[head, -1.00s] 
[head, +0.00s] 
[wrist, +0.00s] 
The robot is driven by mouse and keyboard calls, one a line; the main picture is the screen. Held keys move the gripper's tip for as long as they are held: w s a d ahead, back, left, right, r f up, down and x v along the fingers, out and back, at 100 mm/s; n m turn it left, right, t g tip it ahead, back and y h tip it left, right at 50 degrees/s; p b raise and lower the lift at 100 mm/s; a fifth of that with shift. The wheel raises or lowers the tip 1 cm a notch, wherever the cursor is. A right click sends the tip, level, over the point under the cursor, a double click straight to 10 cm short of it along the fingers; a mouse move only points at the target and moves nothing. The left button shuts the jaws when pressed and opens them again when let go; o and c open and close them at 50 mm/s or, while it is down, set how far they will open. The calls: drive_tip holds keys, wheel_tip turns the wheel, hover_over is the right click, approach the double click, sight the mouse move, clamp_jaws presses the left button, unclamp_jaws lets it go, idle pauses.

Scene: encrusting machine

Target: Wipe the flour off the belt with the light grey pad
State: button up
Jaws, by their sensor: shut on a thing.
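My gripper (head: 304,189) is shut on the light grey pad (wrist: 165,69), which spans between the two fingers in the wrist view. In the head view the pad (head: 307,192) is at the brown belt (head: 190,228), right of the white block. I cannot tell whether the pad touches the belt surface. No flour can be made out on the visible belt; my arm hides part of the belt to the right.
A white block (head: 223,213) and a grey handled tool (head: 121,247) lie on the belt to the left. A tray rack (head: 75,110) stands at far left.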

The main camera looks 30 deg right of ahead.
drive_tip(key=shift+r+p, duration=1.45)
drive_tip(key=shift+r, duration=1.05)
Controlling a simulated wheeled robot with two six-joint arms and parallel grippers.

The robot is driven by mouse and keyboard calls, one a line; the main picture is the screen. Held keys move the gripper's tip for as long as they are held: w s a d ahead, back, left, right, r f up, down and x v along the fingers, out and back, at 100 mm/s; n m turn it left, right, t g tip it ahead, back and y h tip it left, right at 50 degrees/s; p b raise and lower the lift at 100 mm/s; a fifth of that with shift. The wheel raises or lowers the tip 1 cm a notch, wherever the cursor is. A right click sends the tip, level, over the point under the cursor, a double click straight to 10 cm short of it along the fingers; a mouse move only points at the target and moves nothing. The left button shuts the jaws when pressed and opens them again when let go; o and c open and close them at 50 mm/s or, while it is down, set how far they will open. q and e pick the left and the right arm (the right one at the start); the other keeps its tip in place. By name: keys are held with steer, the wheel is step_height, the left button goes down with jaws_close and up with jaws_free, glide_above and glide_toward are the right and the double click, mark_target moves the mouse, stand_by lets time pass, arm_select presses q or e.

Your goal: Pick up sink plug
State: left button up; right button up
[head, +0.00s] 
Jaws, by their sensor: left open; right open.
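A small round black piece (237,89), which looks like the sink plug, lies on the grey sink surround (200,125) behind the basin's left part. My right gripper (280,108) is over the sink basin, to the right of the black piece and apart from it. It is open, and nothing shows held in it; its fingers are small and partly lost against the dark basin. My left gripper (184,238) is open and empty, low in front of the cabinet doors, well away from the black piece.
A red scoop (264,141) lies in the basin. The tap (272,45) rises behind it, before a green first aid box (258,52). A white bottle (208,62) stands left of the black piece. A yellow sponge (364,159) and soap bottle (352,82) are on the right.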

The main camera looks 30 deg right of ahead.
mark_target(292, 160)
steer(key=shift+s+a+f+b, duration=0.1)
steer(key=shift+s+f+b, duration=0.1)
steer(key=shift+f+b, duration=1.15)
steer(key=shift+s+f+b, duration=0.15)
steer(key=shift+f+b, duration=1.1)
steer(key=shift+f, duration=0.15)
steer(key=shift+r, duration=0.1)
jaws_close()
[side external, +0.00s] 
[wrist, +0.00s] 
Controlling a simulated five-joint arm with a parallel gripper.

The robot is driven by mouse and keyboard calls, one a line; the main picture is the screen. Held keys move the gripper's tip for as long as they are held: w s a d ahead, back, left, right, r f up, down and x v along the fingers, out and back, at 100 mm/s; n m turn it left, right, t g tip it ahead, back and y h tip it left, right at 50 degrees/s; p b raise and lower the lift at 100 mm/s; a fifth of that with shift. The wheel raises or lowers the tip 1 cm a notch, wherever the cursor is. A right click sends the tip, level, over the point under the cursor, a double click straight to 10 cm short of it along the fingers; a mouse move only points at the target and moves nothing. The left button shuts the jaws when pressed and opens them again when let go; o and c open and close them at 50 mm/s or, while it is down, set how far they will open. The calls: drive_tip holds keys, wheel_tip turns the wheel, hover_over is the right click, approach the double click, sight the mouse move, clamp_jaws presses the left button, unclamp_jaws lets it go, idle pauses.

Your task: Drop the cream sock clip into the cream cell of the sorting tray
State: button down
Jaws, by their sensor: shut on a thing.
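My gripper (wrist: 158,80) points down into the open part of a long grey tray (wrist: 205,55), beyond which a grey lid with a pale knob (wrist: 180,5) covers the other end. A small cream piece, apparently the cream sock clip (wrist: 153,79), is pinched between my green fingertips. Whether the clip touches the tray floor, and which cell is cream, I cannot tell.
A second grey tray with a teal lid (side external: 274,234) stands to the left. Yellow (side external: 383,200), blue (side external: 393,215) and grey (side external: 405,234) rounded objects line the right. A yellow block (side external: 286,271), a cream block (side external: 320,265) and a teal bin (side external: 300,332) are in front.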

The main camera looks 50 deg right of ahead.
.....
→ EXERCISE DIRECTIONS:
All of the material above needs to be retyped word for word.

→ REPLY:
[head, -1.00s] 
[head, +0.00s] 
[wrist, +0.00s] 
The robot is driven by mouse and keyboard calls, one a line; the main picture is the screen. Held keys move the gripper's tip for as long as they are held: w s a d ahead, back, left, right, r f up, down and x v along the fingers, out and back, at 100 mm/s; n m turn it left, right, t g tip it ahead, back and y h tip it left, right at 50 degrees/s; p b raise and lower the lift at 100 mm/s; a fifth of that with shift. The wheel raises or lowers the tip 1 cm a notch, wherever the cursor is. A right click sends the tip, level, over the point under the cursor, a double click straight to 10 cm short of it along the fingers; a mouse move only points at the target and moves nothing. The left button shuts the jaws when pressed and opens them again when let go; o and c open and close them at 50 mm/s or, while it is down, set how far they will open. The calls: drive_tip holds keys, wheel_tip turns the wheel, hover_over is the right click, approach the double click, sight the mouse move, clamp_jaws presses the left button, unclamp_jaws lets it go, idle pauses.

Scene: encrusting machine

Target: Wipe the flour off the belt with the light grey pad
State: button up
Jaws, by their sensor: shut on a thing.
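My gripper (head: 304,189) is shut on the light grey pad (wrist: 165,69), which spans between the two fingers in the wrist view. In the head view the pad (head: 307,192) is at the brown belt (head: 190,228), right of the white block. I cannot tell whether the pad touches the belt surface. No flour can be made out on the visible belt; my arm hides part of the belt to the right.
A white block (head: 223,213) and a grey handled tool (head: 121,247) lie on the belt to the left. A tray rack (head: 75,110) stands at far left.

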The main camera looks 30 deg right of ahead.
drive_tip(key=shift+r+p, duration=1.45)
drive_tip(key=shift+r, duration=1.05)
Controlling a simulated wheeled robot with two six-joint arms and parallel grippers.

The robot is driven by mouse and keyboard calls, one a line; the main picture is the screen. Held keys move the gripper's tip for as long as they are held: w s a d ahead, back, left, right, r f up, down and x v along the fingers, out and back, at 100 mm/s; n m turn it left, right, t g tip it ahead, back and y h tip it left, right at 50 degrees/s; p b raise and lower the lift at 100 mm/s; a fifth of that with shift. The wheel raises or lowers the tip 1 cm a notch, wherever the cursor is. A right click sends the tip, level, over the point under the cursor, a double click straight to 10 cm short of it along the fingers; a mouse move only points at the target and moves nothing. The left button shuts the jaws when pressed and opens them again when let go; o and c open and close them at 50 mm/s or, while it is down, set how far they will open. q and e pick the left and the right arm (the right one at the start); the other keeps its tip in place. By name: keys are held with steer, the wheel is step_height, the left button goes down with jaws_close and up with jaws_free, glide_above and glide_toward are the right and the double click, mark_target moves the mouse, stand_by lets time pass, arm_select presses q or e.

Your goal: Pick up sink plug
State: left button up; right button up
[head, +0.00s] 
Jaws, by their sensor: left open; right open.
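A small round black piece (237,89), which looks like the sink plug, lies on the grey sink surround (200,125) behind the basin's left part. My right gripper (280,108) is over the sink basin, to the right of the black piece and apart from it. It is open, and nothing shows held in it; its fingers are small and partly lost against the dark basin. My left gripper (184,238) is open and empty, low in front of the cabinet doors, well away from the black piece.
A red scoop (264,141) lies in the basin. The tap (272,45) rises behind it, before a green first aid box (258,52). A white bottle (208,62) stands left of the black piece. A yellow sponge (364,159) and soap bottle (352,82) are on the right.

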The main camera looks 30 deg right of ahead.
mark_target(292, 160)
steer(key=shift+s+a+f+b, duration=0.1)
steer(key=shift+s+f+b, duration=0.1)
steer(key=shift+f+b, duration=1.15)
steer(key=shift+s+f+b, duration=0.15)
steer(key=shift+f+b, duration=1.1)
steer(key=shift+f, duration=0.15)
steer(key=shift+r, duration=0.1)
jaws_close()
[side external, +0.00s] 
[wrist, +0.00s] 
Controlling a simulated five-joint arm with a parallel gripper.

The robot is driven by mouse and keyboard calls, one a line; the main picture is the screen. Held keys move the gripper's tip for as long as they are held: w s a d ahead, back, left, right, r f up, down and x v along the fingers, out and back, at 100 mm/s; n m turn it left, right, t g tip it ahead, back and y h tip it left, right at 50 degrees/s; p b raise and lower the lift at 100 mm/s; a fifth of that with shift. The wheel raises or lowers the tip 1 cm a notch, wherever the cursor is. A right click sends the tip, level, over the point under the cursor, a double click straight to 10 cm short of it along the fingers; a mouse move only points at the target and moves nothing. The left button shuts the jaws when pressed and opens them again when let go; o and c open and close them at 50 mm/s or, while it is down, set how far they will open. The calls: drive_tip holds keys, wheel_tip turns the wheel, hover_over is the right click, approach the double click, sight the mouse move, clamp_jaws presses the left button, unclamp_jaws lets it go, idle pauses.

Your task: Drop the cream sock clip into the cream cell of the sorting tray
State: button down
Jaws, by their sensor: shut on a thing.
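My gripper (wrist: 158,80) points down into the open part of a long grey tray (wrist: 205,55), beyond which a grey lid with a pale knob (wrist: 180,5) covers the other end. A small cream piece, apparently the cream sock clip (wrist: 153,79), is pinched between my green fingertips. Whether the clip touches the tray floor, and which cell is cream, I cannot tell.
A second grey tray with a teal lid (side external: 274,234) stands to the left. Yellow (side external: 383,200), blue (side external: 393,215) and grey (side external: 405,234) rounded objects line the right. A yellow block (side external: 286,271), a cream block (side external: 320,265) and a teal bin (side external: 300,332) are in front.

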The main camera looks 50 deg right of ahead.

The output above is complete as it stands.